> To be done
Print exactly the lines from the first one down to the line containing "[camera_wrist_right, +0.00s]", both ends included, with no pictures and nothing else.

▼

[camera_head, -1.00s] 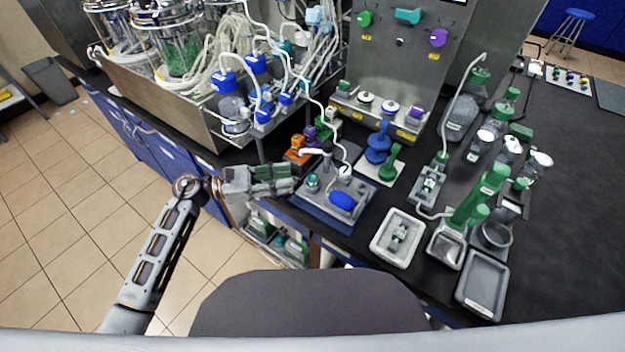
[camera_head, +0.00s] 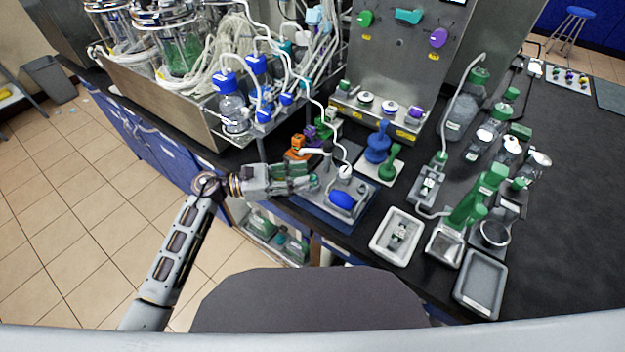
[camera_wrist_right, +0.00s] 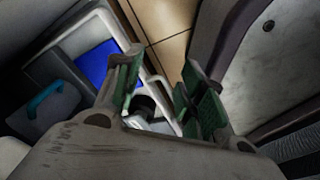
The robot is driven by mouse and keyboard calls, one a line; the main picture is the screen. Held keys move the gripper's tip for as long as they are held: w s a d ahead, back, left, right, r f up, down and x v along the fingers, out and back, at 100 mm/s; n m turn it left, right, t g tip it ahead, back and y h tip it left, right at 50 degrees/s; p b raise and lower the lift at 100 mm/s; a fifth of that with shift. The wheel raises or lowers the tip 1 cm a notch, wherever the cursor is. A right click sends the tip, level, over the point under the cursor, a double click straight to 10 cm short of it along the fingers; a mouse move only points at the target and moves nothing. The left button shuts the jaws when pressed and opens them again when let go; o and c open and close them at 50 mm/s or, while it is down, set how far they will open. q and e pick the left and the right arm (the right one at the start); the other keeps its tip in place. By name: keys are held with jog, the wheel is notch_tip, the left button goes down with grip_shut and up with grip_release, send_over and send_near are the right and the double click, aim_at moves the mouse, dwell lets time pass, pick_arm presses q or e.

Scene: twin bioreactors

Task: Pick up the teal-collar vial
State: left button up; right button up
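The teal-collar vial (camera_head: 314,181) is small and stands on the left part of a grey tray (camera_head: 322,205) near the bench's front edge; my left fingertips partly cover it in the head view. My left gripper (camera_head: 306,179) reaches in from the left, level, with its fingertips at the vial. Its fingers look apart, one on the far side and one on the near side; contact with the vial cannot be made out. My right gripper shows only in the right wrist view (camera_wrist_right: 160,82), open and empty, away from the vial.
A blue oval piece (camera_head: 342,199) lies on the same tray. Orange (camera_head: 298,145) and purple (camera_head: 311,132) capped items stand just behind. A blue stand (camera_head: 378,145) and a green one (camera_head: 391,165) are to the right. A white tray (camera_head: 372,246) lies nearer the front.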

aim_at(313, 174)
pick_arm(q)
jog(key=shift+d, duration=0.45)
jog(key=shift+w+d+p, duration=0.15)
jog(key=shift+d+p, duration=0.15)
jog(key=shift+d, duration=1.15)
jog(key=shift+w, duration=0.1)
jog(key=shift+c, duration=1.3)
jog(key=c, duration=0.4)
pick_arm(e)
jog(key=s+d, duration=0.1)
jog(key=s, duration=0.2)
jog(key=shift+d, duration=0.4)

▲

> Right answer
[camera_head, -1.00s] 
[camera_head, +0.00s] 
[camera_wrist_right, +0.00s] 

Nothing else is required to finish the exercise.